> [TASK INPUT]
++++

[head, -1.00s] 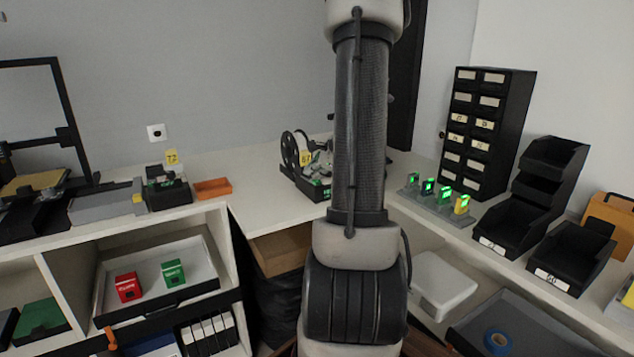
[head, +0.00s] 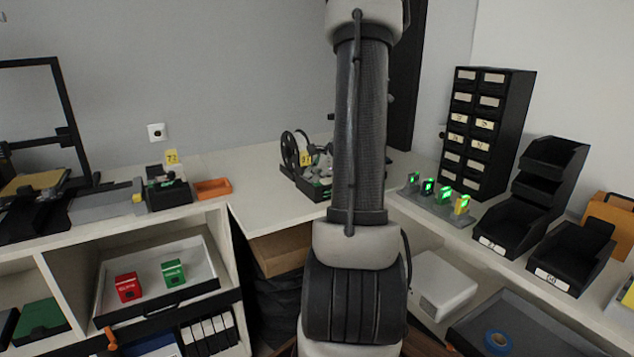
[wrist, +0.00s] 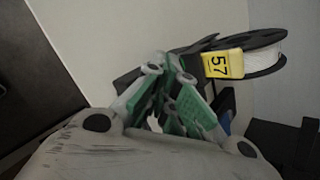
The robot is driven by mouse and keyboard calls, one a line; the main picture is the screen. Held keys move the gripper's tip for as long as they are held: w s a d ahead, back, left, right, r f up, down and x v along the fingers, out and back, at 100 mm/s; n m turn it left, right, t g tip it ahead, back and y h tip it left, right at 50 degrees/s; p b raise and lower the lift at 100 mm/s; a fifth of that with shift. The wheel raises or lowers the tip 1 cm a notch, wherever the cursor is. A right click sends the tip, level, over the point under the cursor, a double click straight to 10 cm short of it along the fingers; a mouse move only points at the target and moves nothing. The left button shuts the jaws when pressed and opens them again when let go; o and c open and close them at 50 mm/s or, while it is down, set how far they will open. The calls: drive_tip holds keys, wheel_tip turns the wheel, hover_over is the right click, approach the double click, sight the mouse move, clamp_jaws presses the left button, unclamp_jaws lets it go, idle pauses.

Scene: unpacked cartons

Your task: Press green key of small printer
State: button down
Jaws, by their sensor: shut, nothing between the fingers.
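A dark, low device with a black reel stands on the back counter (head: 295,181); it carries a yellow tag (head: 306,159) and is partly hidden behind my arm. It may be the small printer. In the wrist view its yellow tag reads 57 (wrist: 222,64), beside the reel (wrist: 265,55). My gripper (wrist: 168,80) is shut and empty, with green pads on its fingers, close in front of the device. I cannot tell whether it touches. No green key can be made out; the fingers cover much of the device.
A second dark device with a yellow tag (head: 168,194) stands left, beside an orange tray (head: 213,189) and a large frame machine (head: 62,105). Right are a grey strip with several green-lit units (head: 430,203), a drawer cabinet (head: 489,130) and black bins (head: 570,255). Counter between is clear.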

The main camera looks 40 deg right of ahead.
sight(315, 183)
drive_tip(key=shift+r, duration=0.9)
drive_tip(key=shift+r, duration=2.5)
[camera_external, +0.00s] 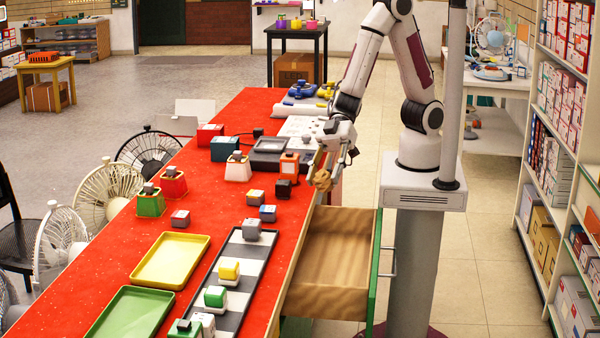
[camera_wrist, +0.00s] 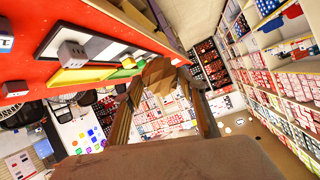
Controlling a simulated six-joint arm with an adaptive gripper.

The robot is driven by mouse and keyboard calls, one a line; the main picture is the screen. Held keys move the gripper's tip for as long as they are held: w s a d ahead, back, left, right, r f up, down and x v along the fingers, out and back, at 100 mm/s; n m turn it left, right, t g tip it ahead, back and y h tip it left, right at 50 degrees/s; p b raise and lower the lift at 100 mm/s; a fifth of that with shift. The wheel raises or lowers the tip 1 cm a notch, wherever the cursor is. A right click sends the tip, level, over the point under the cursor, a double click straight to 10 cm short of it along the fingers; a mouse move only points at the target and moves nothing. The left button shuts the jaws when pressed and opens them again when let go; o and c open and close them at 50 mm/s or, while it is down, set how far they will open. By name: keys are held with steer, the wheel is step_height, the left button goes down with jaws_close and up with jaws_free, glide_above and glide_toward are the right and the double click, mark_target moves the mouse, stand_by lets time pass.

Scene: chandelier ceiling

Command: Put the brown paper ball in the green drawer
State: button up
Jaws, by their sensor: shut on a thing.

++++

> [EXERCISE OBJECTIVE]
Transcribe the lines beginning at the one that contains "Your task: Press green key of small printer" and ending at the one that contains "State: button down", with nothing added or left out.

> [EXERCISE RESPONSE]
Your task: Press green key of small printer
State: button down

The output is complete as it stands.